Saturday brings the 4th annual Vermont Crankie Fest to New England Youth Theater in Brattleboro. “Crankies are scrolling illustrations that accompany songs and stories,” organizers write. “Often lit from behind, they evoke the magic of shadow puppetry and are the perfect analog antidote to our digital age.”
They’re like handmade film strips, picture stories, cranked from one spool to another to be watched as images scroll across a “screen” in the middle. Often accompanied by live music, they’re a bit like DIY music videos. They’re one of the entertainments that pop up frequently in puppetry circles as well.
The technique goes back at least to the 19th century, in the form of “moving panoramas, often on historical themes. They’re a form of epic entertainment that can be seen as a precursor to the films—the moving pictures—that came to dominate modern society in the 20th century.
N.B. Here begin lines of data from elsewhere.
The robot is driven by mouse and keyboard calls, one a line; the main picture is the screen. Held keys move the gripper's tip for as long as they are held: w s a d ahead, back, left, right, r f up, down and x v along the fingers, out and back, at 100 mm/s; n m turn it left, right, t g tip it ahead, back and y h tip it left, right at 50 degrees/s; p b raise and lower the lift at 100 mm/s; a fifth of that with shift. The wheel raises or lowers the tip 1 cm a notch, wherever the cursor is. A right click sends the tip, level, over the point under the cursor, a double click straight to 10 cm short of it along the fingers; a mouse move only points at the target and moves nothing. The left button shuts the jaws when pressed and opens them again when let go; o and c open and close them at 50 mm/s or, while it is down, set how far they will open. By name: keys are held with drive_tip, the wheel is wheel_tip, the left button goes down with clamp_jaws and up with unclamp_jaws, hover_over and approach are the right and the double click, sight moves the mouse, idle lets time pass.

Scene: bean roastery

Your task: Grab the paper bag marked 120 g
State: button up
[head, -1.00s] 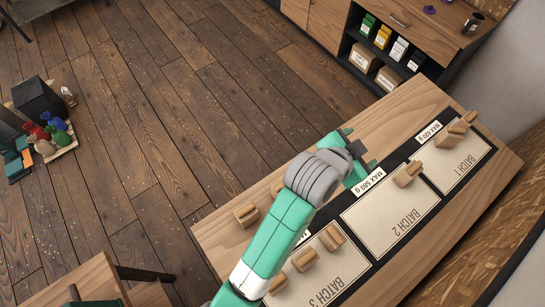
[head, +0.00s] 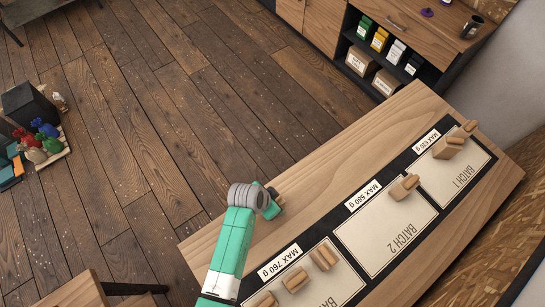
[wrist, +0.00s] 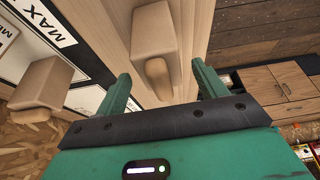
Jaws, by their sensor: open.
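In the head view my gripper and arm hide most of that area. Other paper bags lie on the Batch 3 panel (head: 323,257), the Batch 2 panel (head: 384,241) and the Batch 1 panel (head: 468,176). Another bag (wrist: 42,84) shows at the left in the wrist view. No 120 g marking is readable.
Labels by the panels read MAX 760 g, MAX 580 g and another too small to read surely. A shelf cabinet (head: 330,20) with boxes stands at the back right. Colored sacks (head: 40,140) sit on the floor at the left.

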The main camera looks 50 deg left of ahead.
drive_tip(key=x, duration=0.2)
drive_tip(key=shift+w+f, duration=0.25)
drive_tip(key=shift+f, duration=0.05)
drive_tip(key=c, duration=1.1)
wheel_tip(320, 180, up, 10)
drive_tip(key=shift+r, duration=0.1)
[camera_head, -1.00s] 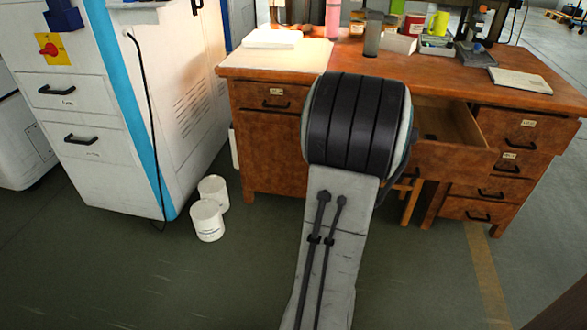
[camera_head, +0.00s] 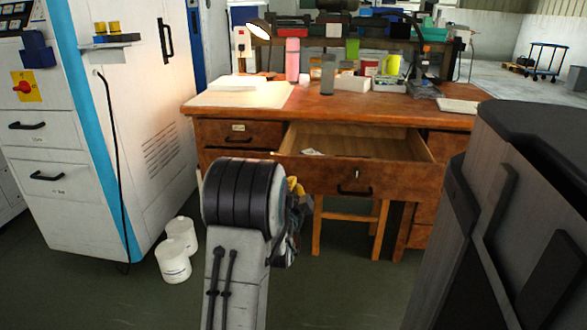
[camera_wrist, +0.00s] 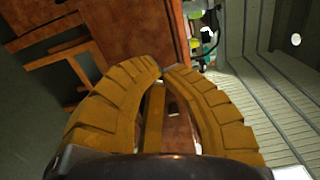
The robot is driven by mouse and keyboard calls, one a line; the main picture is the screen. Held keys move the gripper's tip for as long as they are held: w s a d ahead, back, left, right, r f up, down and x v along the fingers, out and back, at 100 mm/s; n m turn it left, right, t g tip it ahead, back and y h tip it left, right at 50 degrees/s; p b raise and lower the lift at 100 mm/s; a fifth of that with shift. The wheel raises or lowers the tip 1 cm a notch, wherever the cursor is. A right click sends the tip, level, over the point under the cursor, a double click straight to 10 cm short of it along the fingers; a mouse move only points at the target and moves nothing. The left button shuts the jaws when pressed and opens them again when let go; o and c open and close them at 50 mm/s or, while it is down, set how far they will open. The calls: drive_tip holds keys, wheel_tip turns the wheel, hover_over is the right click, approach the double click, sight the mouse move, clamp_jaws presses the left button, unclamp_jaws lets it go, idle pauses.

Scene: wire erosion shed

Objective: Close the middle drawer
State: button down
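The middle drawer (camera_head: 325,176) of the brown wooden desk stands pulled out in the head view. Its front has a dark handle and a small lock. Its inside shows pale wood, with a small light item at the left. My gripper (camera_head: 296,187) shows only as a bit of yellow beside my arm, in front of the drawer's left part; the rest is hidden. In the wrist view my gripper's yellow fingers (camera_wrist: 163,71) meet at the tips with nothing seen held between them. Reddish-brown wood (camera_wrist: 125,35) lies beyond them; whether the tips touch it I cannot tell.
The desk top (camera_head: 300,105) holds a lamp, a pink bottle (camera_head: 292,58), cups and boxes. A wooden stool (camera_head: 345,215) stands under the drawer. Two white buckets (camera_head: 173,262) stand on the floor left, by a white machine (camera_head: 150,130). The floor between is clear.

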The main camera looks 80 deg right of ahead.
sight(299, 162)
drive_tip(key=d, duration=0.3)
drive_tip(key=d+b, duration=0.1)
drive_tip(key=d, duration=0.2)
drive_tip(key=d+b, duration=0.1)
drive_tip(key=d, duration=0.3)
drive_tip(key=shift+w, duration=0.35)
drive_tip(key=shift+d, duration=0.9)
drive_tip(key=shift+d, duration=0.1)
This year’s festival is scheduled to feature crankies by Sue Truman from Seattle, Ellen Gozion (her “Pretty Fair Miss” is pictured above) from Pittsburgh, Mary Lauren Fraser and Kiah Raymond from Western Massachusetts, Brendan Taaffe of Brattleboro, with a special guest appearance by Tony Barrand. See samples of their art below.
“The Black Cat Jig” by Sue Truman imagines a cat’s psychedelic dreams.
“Pretty Fair Miss Crankie” by Ellen Gozion is based on an old North Carolina ballad that tells of a couple long separated when the man goes off to war.
“When the World Comes to An End” by Brendan Taaffe and friends adapts a traditional camp meeting song about signs and wonders of the apocalypse.
“Barn Quilt Trail, My Cape Breton Home” by Sue Truman delights in the traditional patterns of quilting.